Tuesday, May 28, 2013

SWAMI NIKHILANANDA

Born Dinesh Chandra Das Gupta in 1895, Swami Nikhilananda was a direct disciple of Sri Sarada Devi. In 1933, he founded the Ramakrishna-Vivekananda Center of New York, a branch of the Ramakrishna Mission, and remained its head until his death in 1973.

Nikhilananda was considered a brilliant speaker and was invited to lecture at different universities, churches, and synagogues, and to participate in inter-religious conferences East and West.  He made important contributions to the literature of the Ramakrishna movement, attracting along the way distinguished disciples, including Margaret Woodrow Wilson, daughter of President Woodrow Wilson, the comparative mythologist Professor Joseph Campbell, and Chester Carlson, inventor of the xerographic process.  Philosopher Lex Hixon was Nikhilananda's disciple.

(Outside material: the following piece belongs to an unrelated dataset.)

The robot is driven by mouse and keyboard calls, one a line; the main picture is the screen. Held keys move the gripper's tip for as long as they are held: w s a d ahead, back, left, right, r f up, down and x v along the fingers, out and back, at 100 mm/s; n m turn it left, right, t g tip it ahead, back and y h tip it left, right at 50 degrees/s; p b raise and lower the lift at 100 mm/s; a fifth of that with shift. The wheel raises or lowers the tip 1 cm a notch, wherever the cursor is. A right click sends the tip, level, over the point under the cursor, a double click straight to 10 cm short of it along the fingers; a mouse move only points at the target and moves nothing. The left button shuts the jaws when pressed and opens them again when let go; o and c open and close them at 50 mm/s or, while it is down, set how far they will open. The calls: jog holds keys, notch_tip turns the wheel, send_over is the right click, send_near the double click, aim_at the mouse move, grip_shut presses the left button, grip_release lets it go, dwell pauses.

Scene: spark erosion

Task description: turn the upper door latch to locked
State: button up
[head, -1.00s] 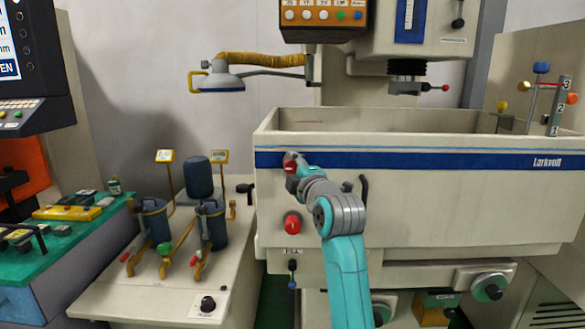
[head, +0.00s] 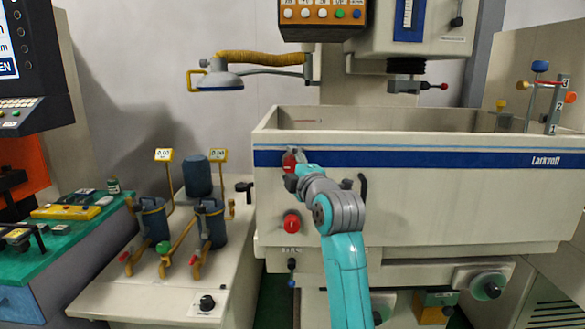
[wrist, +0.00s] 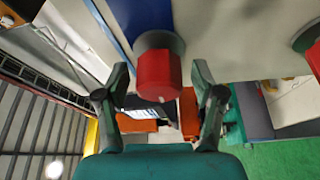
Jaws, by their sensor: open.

Joseph Campbell was, for a number of years, the president of the New York Center.  He also worked on various translations with Nikhilananda, and helped with the editing of The Gospel of Sri Ramakrishna by Mahendranath Gupta aka "M," a direct disciple of Ramakrishna's.  The Nikhilananda edition included a foreword by novelist Aldous Huxley, an initiate of the Vedanta Society of Southern California.